There is just something about the way it goes on forever, the inky blackness, dotted with diamonds; the silence that surrounds you, the way that the wind whispers in your ears, the way that you feel safe despite the fact you are so alone…
As well as the stars, I’ve missed watching the sun set in the evenings. There was an absolutley stunning sunset today, one of those that locals can relate to- it was one that made me go ‘NOW I remember why I loved it here…and why people would live here…’
Mostly, I think I’ve missed the freedom of just ‘going for a drive’- not having to think about where you drive to, just KNOWING where you’ll end up- in a familiar, ‘happy’ place, or in my case, somewhere that evokes many incredible, sometimes sad, memories.
Its nice to just ‘be’ again…
Deepdreamer

Your House

I drive past your house. Nowdays, its an automatic, unconscious thing- up the hill, looking down on the sweping ocean.

The ache in my heart, the drop in my stomach, it is the same every time. I cannot tear my eyes away, slowly crawling past, a million thoughts in my head.

Gone is the neat and tidy yard, the clean facade’ of a happily married, hard working couple.

In its place, since you moved away, children’s toys lie, scattered across the lawn, strewn throughout the backyard. Shoes. Chaos.

Its is the home of a family. ‘It should have been you’ is the thought that makes me die a little inside.

The excitment of a pregnancy, the fear and dreams of the future. This all took place within your house.

Just like the subsequent pain and loss of this precious being, miscarriage devestating your life, as well as that of your husband’s.
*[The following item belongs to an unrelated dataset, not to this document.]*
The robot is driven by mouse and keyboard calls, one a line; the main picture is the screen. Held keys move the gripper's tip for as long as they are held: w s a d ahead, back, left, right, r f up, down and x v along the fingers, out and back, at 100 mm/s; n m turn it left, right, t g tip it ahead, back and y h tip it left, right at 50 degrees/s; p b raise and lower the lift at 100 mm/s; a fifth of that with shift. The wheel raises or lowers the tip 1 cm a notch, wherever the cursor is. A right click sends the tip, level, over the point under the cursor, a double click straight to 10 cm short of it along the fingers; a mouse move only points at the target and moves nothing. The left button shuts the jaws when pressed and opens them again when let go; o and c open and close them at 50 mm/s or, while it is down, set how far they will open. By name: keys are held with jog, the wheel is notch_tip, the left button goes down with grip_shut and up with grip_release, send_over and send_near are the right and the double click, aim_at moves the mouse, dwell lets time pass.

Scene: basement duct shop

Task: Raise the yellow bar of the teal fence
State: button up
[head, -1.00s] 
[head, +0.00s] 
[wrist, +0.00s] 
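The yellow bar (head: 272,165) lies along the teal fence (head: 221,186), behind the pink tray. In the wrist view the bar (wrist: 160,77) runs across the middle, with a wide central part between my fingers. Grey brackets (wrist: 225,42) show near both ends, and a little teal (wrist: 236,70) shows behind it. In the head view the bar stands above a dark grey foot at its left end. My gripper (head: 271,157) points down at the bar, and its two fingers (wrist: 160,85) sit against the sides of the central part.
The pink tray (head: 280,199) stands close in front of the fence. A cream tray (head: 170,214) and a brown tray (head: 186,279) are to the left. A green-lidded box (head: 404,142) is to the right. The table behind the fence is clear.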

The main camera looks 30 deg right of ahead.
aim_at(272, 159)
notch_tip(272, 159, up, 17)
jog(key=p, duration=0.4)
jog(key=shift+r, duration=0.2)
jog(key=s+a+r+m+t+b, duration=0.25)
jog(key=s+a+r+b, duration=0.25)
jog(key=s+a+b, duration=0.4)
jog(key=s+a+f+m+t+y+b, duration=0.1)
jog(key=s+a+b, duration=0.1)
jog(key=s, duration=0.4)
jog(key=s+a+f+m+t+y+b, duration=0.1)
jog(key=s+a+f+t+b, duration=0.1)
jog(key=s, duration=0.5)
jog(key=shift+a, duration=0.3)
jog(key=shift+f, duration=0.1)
He watches you, not being able to help.

You move on, that spare room that should have been a nursery, it mocks you.

You do not know that I drive past to check that you are still okay, still functioning, to reassure myself, to settle ‘that’ feeling.

A for sale sign makes me slam on the brakes as I drive past your house one afternoon.

I cry.

You leave town.

That house- your house- now belongs to a young family, the family that should have been yours, a home, not just your house.